La conversione di mia madre “come se fosse mia madre” ad una ben nota religione “porta a porta”(che non vendeva aspirapolveri ma passaporti per un nuovo mondo) avvenne credo in quegli anni o poco prima..e fu l'unica svolta fashion della Maria Luisa, la quale si trovò a confrontarsi con le nuove “sorelle di fede” e i loro armadi. Apro una piccola parentesi sul mio sviluppo in tal senso, prima di tornare alle “sorelle” e i loro casti tagli sartoriali: io, cominciai a desiderare di essere alla moda dopo che la mia fidanzatina tentò di baciarmi, e dopo il conseguente spintone (del tutto simile a quello datole alle Elementari), che inconsapevole del suo intervento al cuore, provocò la nostra separazione e la mia prima sospensione. Che fortuna ebbi nel desiderare la canotta con lo scollo a barca e i lati aperti alla Den Harrow, proprio mentre chi te la poteva comprare si preparava al Giudizio Universale e alla Fine del Mondo!!!! Insieme al concetto di futuro, anche il concetto di concupiscenza, e attrazione naturale subì in me una conversione nel vedere Giovanni, in mutande all'ora di ginnastica,(mutande che nessuno di noi riempiva come lui). Conversione che, non si allineava proprio per niente ai nuovi precetti Marialuisani!
La Maria Luisa non dovette come altre, subire l'allungamento delle gonne, (40 cm dal pavimento max) a causa della fede, perché  era già abituata a nascondere le gambe piuttosto” pesanti” e va anche detto che le sue “sorelle” amavano farsi cucire abiti su misura (a poco prezzo per motivi di fede) dalle sorelle più sfigate della congrega che sapevano cucire. Se è vero che il mondo doveva finire, è vero però che le signore alle funzioni domenicali, non avevano l'aspetto che ci si sarebbe aspettato da delle  aspiranti sopravvissute, infatti, fiorivano abiti  confezionati con stoffe lucide, con enormi spalline e cinturoni ricopiati dal Postalmarket.  Maniche a sbuffo e colori sgargianti per le più agiate, mentre quelle come mia madre “come se fosse mia madre” e a questo punto anche “ come se fosse loro sorella”, venivano ricopiati dal cugino povero del Postalmarket: il Vestro. Con evidenti differenze stilistiche.
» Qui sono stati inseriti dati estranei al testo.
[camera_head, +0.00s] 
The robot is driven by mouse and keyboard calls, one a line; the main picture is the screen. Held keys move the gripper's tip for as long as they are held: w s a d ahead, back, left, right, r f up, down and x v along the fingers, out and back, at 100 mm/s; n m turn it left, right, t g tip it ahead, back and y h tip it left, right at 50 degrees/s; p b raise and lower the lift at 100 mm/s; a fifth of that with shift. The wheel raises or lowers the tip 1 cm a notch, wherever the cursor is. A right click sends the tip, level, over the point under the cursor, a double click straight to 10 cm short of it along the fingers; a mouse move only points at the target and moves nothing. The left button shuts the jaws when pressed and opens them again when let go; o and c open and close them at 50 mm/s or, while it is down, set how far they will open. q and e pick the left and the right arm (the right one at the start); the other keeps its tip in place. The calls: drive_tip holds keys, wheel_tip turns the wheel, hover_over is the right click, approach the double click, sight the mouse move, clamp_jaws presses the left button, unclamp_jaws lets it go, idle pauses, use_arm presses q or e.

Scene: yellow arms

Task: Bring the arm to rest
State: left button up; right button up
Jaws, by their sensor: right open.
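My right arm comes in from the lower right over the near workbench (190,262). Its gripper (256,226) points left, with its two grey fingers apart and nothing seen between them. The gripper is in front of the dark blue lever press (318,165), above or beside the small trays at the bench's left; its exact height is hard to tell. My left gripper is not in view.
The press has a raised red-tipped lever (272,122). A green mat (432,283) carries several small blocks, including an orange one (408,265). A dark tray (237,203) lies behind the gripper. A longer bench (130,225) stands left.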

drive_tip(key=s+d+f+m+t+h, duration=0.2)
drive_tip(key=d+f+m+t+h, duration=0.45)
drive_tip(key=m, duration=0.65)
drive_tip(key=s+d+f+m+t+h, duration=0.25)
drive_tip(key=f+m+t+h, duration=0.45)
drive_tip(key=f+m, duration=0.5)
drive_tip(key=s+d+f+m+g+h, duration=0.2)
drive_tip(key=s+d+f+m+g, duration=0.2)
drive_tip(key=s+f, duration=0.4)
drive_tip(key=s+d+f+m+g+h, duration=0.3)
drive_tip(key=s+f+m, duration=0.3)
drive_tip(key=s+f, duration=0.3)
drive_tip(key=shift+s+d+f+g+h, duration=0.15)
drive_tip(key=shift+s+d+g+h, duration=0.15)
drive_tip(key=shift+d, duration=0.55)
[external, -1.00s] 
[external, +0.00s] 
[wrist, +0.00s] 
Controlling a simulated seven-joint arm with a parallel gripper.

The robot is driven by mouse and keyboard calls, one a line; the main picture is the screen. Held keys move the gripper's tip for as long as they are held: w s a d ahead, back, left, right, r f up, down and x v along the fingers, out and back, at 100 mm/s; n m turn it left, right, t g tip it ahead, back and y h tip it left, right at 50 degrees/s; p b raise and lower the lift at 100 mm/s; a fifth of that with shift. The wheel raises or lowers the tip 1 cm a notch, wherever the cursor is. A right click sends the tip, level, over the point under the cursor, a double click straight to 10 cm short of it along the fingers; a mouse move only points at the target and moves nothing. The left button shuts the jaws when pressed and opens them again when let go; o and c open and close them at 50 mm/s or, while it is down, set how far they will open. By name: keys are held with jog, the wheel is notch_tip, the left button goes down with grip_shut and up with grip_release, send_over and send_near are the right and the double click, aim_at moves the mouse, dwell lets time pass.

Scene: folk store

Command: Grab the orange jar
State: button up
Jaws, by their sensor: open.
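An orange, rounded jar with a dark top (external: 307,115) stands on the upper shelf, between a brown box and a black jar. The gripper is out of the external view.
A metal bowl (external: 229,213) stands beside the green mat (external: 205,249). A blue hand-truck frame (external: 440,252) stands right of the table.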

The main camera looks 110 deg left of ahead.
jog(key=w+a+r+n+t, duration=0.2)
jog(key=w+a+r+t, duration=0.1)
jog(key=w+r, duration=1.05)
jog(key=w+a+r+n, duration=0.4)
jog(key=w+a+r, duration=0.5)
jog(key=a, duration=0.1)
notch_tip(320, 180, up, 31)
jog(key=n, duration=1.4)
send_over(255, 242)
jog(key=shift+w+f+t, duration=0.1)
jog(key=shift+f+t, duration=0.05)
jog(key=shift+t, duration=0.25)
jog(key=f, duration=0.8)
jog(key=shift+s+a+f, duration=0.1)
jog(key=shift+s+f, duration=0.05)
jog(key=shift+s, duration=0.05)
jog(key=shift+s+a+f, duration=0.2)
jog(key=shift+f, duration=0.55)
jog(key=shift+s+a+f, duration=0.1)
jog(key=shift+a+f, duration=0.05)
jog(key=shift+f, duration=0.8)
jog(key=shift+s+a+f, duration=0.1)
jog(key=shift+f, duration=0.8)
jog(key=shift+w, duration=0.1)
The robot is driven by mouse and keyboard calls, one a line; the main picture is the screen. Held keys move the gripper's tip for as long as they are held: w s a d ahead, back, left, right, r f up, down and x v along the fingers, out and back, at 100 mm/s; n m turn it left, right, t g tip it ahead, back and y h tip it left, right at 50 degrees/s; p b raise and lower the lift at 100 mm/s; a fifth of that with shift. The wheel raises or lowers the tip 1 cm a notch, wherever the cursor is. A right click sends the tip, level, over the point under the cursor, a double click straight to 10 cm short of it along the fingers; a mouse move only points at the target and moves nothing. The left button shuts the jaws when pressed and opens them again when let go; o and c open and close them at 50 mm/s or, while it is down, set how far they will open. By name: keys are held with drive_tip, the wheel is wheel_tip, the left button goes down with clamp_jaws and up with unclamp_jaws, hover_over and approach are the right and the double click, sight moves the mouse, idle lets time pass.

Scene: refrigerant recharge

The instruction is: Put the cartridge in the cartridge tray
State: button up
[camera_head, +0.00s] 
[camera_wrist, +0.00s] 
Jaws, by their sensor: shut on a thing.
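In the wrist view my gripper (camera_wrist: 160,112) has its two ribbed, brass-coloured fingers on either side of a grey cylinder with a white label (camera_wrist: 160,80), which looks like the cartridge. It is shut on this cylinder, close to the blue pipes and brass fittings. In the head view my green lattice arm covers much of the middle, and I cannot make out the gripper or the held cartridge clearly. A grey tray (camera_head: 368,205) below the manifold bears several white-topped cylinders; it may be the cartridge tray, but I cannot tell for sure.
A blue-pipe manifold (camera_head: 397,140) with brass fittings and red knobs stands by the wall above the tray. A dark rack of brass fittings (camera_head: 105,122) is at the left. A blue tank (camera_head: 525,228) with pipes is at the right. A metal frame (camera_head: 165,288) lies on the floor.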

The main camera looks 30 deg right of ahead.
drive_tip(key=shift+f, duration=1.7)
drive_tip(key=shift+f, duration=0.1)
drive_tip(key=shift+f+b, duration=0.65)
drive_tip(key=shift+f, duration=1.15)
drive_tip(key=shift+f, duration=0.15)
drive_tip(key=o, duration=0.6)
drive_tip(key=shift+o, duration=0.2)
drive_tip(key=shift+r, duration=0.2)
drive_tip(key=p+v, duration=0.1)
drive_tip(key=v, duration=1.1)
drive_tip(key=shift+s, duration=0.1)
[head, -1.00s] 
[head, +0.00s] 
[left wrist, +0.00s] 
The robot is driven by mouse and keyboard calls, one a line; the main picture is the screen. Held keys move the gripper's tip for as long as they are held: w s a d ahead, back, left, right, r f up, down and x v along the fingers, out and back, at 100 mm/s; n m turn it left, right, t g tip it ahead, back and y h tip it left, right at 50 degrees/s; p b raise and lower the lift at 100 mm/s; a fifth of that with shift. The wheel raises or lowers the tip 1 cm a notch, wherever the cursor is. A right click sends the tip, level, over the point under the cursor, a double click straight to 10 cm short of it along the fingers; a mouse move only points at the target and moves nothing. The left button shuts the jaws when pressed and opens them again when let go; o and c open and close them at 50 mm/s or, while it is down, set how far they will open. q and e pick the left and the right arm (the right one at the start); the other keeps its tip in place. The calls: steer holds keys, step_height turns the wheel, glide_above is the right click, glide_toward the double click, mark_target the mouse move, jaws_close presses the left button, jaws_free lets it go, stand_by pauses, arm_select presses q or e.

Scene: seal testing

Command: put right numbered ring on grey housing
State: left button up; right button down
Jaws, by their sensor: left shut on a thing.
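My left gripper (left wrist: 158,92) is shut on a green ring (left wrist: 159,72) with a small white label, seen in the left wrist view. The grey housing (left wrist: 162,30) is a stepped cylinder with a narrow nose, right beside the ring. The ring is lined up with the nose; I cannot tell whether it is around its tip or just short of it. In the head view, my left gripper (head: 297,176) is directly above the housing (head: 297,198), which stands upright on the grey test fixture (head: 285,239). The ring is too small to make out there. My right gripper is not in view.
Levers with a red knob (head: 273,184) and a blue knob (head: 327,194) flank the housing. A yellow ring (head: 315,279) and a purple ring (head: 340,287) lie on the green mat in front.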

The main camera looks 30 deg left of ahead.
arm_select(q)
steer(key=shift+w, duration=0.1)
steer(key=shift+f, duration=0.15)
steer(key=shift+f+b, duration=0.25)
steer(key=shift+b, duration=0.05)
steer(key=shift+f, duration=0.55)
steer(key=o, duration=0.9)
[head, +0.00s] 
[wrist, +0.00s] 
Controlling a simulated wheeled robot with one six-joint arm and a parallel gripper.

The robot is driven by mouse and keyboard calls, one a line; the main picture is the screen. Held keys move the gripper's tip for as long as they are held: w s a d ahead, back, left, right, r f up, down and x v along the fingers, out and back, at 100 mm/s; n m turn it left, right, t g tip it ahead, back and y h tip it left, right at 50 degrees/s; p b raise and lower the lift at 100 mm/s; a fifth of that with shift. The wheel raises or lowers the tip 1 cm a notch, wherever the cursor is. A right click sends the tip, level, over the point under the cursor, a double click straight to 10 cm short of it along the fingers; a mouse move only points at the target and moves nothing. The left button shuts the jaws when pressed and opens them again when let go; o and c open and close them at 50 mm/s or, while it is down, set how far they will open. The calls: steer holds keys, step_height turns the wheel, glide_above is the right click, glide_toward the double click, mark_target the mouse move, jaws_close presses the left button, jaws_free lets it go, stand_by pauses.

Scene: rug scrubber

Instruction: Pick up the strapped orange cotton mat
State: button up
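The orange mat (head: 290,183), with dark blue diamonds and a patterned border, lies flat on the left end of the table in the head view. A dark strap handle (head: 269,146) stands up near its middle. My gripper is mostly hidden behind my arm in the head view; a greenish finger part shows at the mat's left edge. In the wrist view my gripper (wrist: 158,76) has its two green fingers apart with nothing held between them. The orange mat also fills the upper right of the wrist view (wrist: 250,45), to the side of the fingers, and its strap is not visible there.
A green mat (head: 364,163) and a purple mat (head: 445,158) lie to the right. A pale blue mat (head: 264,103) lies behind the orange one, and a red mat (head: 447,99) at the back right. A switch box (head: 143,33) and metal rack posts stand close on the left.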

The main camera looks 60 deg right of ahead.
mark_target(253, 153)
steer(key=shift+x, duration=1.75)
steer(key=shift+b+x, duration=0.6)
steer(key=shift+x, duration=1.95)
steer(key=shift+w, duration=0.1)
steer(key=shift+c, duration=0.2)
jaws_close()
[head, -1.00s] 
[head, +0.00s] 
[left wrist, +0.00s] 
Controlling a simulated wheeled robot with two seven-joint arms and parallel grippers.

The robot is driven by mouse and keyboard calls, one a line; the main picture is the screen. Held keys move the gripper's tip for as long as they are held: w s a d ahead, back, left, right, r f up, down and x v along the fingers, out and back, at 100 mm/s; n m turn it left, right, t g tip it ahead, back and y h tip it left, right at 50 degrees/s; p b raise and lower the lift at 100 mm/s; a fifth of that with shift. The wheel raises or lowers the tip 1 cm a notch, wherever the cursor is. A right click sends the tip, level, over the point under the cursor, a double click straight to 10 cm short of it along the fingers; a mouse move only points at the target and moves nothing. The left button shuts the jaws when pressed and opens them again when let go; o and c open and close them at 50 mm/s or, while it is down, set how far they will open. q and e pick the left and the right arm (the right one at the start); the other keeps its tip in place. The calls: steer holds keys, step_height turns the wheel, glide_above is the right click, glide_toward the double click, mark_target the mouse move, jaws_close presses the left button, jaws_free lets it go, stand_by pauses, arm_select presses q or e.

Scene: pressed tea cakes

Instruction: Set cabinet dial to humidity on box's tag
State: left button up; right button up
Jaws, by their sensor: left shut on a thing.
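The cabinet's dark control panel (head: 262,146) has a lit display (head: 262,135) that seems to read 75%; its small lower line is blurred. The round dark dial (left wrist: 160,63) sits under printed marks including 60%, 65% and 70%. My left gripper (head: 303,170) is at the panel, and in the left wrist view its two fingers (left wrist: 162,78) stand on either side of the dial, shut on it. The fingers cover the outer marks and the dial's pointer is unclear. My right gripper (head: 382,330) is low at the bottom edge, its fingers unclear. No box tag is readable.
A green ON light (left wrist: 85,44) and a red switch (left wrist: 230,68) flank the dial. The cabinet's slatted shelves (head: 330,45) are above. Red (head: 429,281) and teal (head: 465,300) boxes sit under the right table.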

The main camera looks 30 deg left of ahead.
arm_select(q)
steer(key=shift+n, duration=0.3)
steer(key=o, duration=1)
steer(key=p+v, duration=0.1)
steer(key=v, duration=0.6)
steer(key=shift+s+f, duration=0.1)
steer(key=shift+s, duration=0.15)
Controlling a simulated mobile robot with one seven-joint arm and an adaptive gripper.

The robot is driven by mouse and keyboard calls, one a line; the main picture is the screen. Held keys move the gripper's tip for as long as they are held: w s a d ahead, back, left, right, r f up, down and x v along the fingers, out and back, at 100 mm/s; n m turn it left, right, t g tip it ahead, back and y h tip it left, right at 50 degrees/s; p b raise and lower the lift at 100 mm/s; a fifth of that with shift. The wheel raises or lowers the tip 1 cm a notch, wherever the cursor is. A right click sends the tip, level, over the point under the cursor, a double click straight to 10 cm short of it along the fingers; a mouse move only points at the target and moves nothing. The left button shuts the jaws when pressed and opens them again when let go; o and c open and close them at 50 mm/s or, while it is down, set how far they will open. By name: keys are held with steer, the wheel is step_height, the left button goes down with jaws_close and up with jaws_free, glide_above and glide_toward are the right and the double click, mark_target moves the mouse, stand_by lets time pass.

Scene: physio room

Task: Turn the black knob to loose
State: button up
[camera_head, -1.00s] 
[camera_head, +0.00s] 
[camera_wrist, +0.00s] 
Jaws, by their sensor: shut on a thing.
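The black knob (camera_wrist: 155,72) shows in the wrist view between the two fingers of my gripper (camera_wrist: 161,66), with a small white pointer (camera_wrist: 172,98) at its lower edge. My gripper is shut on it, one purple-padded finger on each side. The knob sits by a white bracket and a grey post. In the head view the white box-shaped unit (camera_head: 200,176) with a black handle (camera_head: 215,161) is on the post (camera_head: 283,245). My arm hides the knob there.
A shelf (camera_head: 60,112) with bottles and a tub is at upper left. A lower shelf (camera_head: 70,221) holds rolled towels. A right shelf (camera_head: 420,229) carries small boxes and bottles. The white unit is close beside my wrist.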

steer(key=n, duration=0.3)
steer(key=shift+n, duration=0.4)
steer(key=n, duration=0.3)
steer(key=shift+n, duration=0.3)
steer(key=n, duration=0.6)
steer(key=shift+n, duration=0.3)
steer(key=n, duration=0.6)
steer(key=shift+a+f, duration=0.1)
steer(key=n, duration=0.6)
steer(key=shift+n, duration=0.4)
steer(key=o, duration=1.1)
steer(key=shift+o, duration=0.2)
Ma fuori dall'esercito dei piazzisti della  salvezza, una giovanetta con i capelli neri e biondi, altrettanto religiosa credo, poiché coperta di croci, diceva a tutti di essere “Come una Vergine” e tutti ci credevano talmente, che fece più proseliti della Marialuisa e le sue sorelle “come se fossero sorelle”! Tutti la chiamavano Madonna e credo che qualche preghiera gliela rivolsi anche io...di nascosto dal momento che non eravamo più cattolici.
Le scuole medie oltre alla mia curiosità per il segreto delle mutande di Giovanni, furono segnate da due cose fondamentali: la giacca verdone della Signorina Ottoboni, l'insegnante di lettere che pareva non accettare gli anni ottanta, quindi vestiva ancora anni settanta, e i completini a pied de poule gigante, che mi incantavano come fossero un gioco del tanto agognato e mai avuto Commodore 64 della Gilda, la più bella della classe, che ci schifava tutti e che si faceva la frangia a fontanella multipla con quintali di lacca!
Alla fine della terza  media, mi ritrovai di nuovo all'esame ma stavolta molto più complesso e senza neanche la Paper Mate la penna più figa che c'era, più figa perfino della Gilda, della gomma pane e della colla con la paletta! Mi promossero con un Distinto che non era poco nonostante nell'ora di artistica disegnassi dei mostri che avrebbero giustificato l'intervento dei servizi sociali. Ma del resto cosa potevano farmi, togliermi dai genitori che non erano nemmeno i miei? Nell'imbarazzo evidente,  mi liquidarono come “molto intelligente e adatto alle materie artistiche”.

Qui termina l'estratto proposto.